## [Source data]
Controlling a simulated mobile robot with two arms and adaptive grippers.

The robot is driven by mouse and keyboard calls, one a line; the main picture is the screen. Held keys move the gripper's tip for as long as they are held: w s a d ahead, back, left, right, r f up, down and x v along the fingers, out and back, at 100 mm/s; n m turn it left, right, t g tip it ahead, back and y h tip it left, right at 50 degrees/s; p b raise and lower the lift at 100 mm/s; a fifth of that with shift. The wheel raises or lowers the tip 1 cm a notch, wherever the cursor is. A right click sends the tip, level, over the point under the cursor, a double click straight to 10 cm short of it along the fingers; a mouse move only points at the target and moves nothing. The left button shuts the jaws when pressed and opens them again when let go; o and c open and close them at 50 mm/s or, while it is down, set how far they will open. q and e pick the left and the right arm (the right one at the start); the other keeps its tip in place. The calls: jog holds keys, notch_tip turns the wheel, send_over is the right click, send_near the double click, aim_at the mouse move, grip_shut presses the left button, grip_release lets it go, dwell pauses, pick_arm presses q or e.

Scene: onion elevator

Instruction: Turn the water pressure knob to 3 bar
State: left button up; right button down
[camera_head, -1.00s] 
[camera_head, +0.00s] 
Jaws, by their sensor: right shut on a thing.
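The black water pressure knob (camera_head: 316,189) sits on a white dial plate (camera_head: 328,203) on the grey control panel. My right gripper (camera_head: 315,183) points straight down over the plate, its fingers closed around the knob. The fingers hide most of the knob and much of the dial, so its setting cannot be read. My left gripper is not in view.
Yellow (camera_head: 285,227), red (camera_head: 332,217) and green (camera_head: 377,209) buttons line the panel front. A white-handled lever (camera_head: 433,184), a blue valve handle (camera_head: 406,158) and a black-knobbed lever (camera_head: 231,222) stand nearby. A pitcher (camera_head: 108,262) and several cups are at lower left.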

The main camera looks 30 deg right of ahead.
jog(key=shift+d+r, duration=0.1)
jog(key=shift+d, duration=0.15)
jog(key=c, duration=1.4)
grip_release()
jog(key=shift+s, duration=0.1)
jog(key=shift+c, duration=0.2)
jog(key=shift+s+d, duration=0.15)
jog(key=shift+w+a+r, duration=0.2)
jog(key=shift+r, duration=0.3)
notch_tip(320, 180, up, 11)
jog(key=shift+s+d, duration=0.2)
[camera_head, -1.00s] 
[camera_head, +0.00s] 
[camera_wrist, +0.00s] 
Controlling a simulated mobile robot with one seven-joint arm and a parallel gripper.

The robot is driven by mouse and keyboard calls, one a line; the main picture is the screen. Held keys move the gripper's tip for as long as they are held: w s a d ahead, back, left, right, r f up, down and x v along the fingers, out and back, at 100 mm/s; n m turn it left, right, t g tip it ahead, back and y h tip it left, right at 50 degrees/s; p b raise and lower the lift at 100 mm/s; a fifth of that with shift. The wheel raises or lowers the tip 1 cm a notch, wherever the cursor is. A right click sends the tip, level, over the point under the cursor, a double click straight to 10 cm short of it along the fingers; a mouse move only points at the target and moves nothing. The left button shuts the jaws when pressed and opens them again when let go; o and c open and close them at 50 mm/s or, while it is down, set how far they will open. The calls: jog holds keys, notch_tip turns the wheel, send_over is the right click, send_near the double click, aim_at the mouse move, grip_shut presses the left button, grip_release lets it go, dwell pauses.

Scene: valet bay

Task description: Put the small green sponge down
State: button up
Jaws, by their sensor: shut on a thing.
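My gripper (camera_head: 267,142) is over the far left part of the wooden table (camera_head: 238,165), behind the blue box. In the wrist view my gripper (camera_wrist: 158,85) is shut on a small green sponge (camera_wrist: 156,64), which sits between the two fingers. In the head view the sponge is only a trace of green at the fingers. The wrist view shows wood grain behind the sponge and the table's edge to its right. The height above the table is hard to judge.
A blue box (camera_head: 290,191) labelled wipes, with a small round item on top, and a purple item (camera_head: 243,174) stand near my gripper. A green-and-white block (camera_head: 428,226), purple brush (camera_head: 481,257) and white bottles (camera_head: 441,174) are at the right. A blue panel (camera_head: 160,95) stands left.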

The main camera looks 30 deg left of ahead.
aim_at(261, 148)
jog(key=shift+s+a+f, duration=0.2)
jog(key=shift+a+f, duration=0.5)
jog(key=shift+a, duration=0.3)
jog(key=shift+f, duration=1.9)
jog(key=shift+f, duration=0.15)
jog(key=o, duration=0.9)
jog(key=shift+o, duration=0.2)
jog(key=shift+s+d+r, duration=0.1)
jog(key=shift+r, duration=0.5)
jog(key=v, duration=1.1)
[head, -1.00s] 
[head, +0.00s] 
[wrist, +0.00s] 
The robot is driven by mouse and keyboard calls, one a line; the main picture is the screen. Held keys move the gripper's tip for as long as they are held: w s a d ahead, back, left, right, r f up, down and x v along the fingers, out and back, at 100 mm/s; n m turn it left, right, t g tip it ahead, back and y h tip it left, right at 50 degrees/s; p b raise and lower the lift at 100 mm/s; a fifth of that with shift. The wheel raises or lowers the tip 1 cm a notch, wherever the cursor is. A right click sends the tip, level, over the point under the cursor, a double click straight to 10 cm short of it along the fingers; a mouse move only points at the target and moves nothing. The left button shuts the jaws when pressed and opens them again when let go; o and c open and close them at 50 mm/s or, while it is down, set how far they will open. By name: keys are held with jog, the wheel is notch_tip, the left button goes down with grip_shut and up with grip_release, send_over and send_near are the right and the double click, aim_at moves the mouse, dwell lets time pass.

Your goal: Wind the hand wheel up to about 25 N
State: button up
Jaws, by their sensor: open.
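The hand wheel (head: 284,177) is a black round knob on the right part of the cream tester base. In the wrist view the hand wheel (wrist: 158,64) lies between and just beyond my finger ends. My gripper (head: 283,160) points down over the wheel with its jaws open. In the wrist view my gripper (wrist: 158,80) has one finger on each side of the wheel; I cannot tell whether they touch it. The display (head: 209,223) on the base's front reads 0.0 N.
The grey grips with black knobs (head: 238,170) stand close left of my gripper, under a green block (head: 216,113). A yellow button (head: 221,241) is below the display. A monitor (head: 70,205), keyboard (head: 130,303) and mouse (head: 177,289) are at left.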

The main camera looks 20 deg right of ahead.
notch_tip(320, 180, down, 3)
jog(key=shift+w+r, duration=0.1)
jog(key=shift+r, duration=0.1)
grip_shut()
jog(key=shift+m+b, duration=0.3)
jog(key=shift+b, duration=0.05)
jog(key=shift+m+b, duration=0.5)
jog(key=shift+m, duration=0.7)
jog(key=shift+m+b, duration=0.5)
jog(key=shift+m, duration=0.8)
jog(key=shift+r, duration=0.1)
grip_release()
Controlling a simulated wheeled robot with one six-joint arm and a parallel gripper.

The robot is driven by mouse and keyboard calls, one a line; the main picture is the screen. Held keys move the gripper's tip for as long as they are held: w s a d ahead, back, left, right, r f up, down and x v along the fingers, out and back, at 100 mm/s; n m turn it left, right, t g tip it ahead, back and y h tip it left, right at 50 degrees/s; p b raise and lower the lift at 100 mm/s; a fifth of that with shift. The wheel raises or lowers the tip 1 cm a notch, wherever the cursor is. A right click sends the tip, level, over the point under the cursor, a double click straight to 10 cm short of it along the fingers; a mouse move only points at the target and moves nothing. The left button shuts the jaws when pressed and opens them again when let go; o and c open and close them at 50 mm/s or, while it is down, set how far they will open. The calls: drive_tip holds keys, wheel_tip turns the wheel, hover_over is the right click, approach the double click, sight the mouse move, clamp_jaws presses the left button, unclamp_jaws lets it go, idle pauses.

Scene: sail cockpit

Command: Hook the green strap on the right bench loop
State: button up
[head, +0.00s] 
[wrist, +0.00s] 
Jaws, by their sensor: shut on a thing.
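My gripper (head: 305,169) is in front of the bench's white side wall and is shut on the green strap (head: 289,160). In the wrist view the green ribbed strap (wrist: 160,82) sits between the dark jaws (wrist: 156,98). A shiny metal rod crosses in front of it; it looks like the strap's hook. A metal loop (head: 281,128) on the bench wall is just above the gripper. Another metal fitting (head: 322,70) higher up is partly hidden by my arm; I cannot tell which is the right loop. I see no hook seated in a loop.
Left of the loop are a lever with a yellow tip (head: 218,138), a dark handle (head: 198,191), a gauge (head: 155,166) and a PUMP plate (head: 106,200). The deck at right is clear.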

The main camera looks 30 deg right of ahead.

## [Short exercise]
Check each line of the records above for the string "Scene", and report every line that has it.

## [Answer for the task]
Scene: onion elevator
Scene: valet bay
Scene: sail cockpit

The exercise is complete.